其二，将老searcher对应的Cache进行预热：

future = searcherExecutor.submit(

                new Callable() {

                  public Object call() throws Exception {

                    try {

                      newSearcher.warm(currSearcher);

                    } catch (Throwable e) {

                      SolrException.logOnce(log,null,e);

                    }

                    return null;

                  }

                }

        );

展开看warm(SolrIndexSearcher old)方法（具体如何预热Cache将在其他文章进行详述）：

public void warm(SolrIndexSearcher old) throws IOException {

    // Make sure this is first!  filters can help queryResults execute!
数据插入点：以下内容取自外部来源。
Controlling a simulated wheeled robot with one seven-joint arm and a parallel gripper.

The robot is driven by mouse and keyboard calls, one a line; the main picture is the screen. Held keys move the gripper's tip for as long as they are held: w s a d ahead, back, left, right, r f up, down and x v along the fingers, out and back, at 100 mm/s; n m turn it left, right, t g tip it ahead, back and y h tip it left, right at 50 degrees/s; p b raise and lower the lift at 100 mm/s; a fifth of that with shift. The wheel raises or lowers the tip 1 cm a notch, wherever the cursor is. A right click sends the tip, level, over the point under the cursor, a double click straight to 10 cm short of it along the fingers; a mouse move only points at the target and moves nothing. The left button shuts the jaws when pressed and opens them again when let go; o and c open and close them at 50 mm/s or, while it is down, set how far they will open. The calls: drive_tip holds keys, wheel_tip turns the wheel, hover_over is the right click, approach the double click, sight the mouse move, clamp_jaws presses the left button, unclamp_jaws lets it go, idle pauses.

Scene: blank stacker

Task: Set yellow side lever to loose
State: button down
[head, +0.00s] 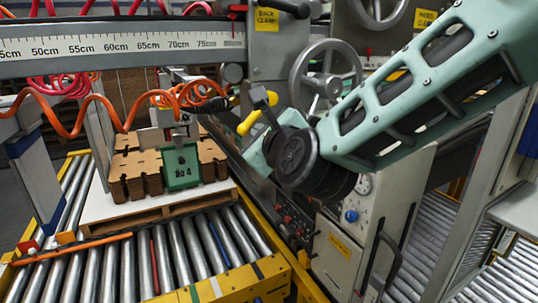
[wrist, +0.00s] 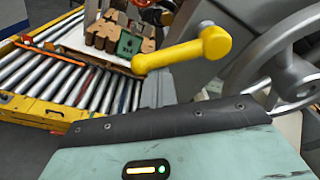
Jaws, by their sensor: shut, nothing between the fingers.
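The yellow side lever (head: 251,118) is on the grey machine, below the ruler beam and left of a handwheel. It lies tilted, its rounded right end higher than its left. In the wrist view the yellow lever (wrist: 183,52) fills the upper middle, running from its thick hub at the right down to a rounded tip at the left. My gripper (wrist: 157,84) is shut and empty, its grey fingers just below the lever. I cannot tell whether they touch it. In the head view my wrist partly hides the machine below the lever.
A handwheel (head: 325,78) stands close to the right of the lever. Orange coiled hoses (head: 100,103) hang at the left. A pallet (head: 140,222) with stacked brown blanks (head: 137,173) and a green No 4 sign (head: 181,165) sits on the roller conveyor (head: 110,272).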

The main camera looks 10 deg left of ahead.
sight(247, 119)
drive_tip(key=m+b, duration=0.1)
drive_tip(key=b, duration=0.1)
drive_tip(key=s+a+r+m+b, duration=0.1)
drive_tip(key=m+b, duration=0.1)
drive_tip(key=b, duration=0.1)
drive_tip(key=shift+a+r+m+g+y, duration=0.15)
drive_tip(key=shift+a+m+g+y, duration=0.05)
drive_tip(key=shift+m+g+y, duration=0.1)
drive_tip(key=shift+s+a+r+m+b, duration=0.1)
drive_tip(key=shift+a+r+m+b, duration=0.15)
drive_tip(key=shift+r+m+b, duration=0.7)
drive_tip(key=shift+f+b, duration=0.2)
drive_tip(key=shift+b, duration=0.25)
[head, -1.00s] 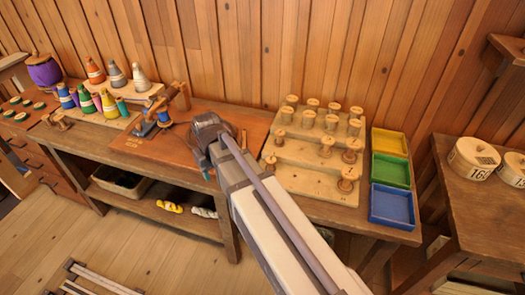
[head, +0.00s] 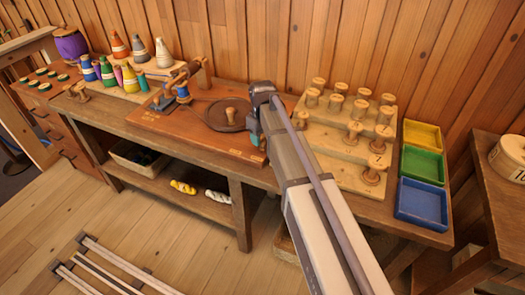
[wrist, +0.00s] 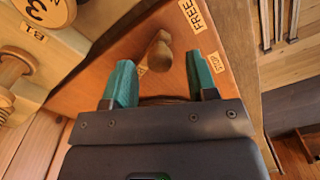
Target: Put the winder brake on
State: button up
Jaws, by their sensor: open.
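The winder (head: 182,92) stands on a red-brown board (head: 160,122) on the bench, with a dark round wheel (head: 215,122) bearing an upright wooden knob to its right. My gripper (head: 256,140) is over the board's right end, right of the wheel. In the wrist view my gripper (wrist: 162,82) is open, its two teal fingers apart. A wooden handle with a rounded end (wrist: 158,50) shows beyond and between the fingertips, apart from them. A FREE label (wrist: 193,15) lies near it; another label (wrist: 217,62) is too small to read. I cannot tell whether this handle is the brake.
A stepped wooden rack (head: 335,145) with several spools stands close right of my gripper. Yellow, green and blue trays (head: 421,200) lie beyond it. Coloured cones (head: 120,48) stand at the left. A plank wall rises behind the bench.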

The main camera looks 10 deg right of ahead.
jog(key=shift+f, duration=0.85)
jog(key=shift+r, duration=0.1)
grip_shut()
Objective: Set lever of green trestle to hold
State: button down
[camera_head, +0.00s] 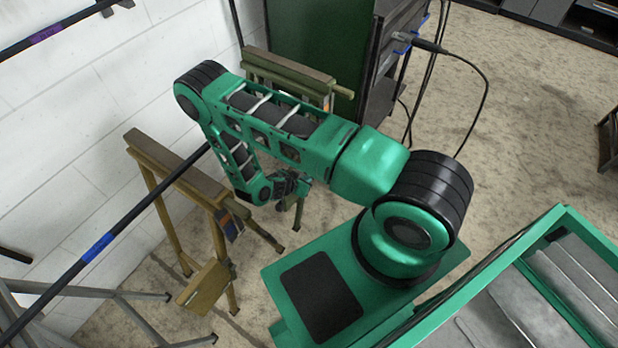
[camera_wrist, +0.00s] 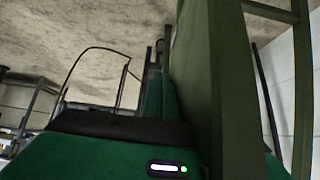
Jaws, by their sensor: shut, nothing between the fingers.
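The green trestle (camera_head: 290,72) is the olive one at the back, against the white wall. My arm hides much of its lower part. A small orange and dark fitting (camera_head: 327,101) shows below its right end; I cannot tell its lever position. My gripper (camera_head: 290,187) is low, in front of the trestle's leg (camera_head: 298,216), seen side-on and partly dark. It is shut and holds nothing. In the wrist view a broad olive post (camera_wrist: 232,95), probably part of this trestle, stands very close; no lever is clear there.
A brown trestle (camera_head: 175,170) stands left of my gripper, with its own fitting (camera_head: 230,224) and a hanging board (camera_head: 205,288). A black pole (camera_head: 130,218) with a blue band crosses it. A dark green cabinet (camera_head: 315,40) stands behind, cables at right. Floor (camera_head: 500,110) is clear at right.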

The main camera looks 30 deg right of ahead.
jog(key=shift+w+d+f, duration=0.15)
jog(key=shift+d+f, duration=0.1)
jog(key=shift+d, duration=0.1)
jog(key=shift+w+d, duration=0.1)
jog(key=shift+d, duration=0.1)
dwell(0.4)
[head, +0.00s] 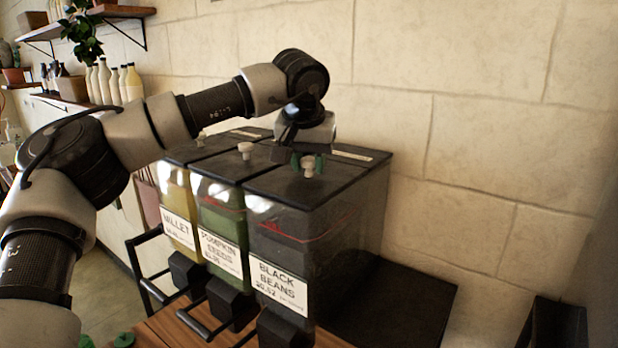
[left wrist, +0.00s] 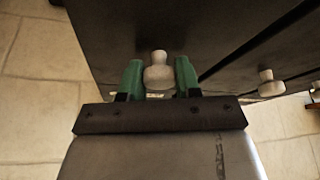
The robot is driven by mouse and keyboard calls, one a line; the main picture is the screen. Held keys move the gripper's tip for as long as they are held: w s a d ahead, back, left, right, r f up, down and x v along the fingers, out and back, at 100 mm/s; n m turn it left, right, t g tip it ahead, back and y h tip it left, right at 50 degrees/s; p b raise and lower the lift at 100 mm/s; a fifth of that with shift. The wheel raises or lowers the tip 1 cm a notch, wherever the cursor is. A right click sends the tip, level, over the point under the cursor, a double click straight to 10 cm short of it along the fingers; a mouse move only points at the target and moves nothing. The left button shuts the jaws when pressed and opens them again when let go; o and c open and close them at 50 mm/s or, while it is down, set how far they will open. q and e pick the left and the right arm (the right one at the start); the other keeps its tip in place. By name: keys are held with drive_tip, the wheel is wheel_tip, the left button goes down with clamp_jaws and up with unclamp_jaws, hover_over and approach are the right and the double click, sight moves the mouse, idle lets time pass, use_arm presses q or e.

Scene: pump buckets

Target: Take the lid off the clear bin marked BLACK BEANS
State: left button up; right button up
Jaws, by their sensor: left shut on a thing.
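The clear bin marked BLACK BEANS (head: 335,235) is the nearest of a row of bins, with a white label on its front. Its black lid (head: 352,172) lies flat on top, with no clear gap at the rim. A pale round knob (head: 308,168) stands on the lid. My left gripper (head: 309,162) is above the lid, shut on the knob, with a green finger on each side. The left wrist view shows the knob (left wrist: 158,74) between the green fingers of my left gripper (left wrist: 159,78).
The PUMPKIN SEEDS bin (head: 222,222) and the MILLET bin (head: 178,200) stand close beside it to the left, with their own knobbed lids. A stone wall (head: 500,130) rises behind and to the right. Shelves with bottles (head: 115,83) are at the upper left.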

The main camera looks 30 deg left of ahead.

    boolean logme = log.isInfoEnabled();

    long warmingStartTime = System.currentTimeMillis();

    // warm the caches in order...

    for (int i=0; i<cacheList.length; i++) {//遍历所有配置的Cache，将进行old-->new 的Cache预热。

      if (logme) log.info("autowarming " + this + " from " + old + "\n\t" + old.cacheList[i]);

      this.cacheList[i].warm(this, old.cacheList[i]);

      if (logme) log.info("autowarming result for " + this + "\n\t" + this.cacheList[i]);

    }

    warmupTime = System.currentTimeMillis() - warmingStartTime;//整个预热所耗时间

  }

到这里为止，SolrIndexSearcher进行Cache创建就介绍完毕，而Cache的销毁也是通过SolrIndexSearcher的关闭一并进行，见solrIndexSearcher.close()方法：

public void close() throws IOException {

    if (cachingEnabled) {

      StringBuilder sb = new StringBuilder();

      sb.append("Closing ").append(name);

      for (SolrCache cache : cacheList) {

        sb.append("\n\t");

        sb.append(cache);

      }

      log.info(sb.toString());//打印Cache状态信息，例如当前Cache命中率。累积命中率，大小等。

    } else {

      log.debug("Closing " + name);

    }

    core.getInfoRegistry().remove(name);

    // super.close();

    // can't use super.close() since it just calls reader.close() and that may only be called once

    // per reader (even if incRef() was previously called).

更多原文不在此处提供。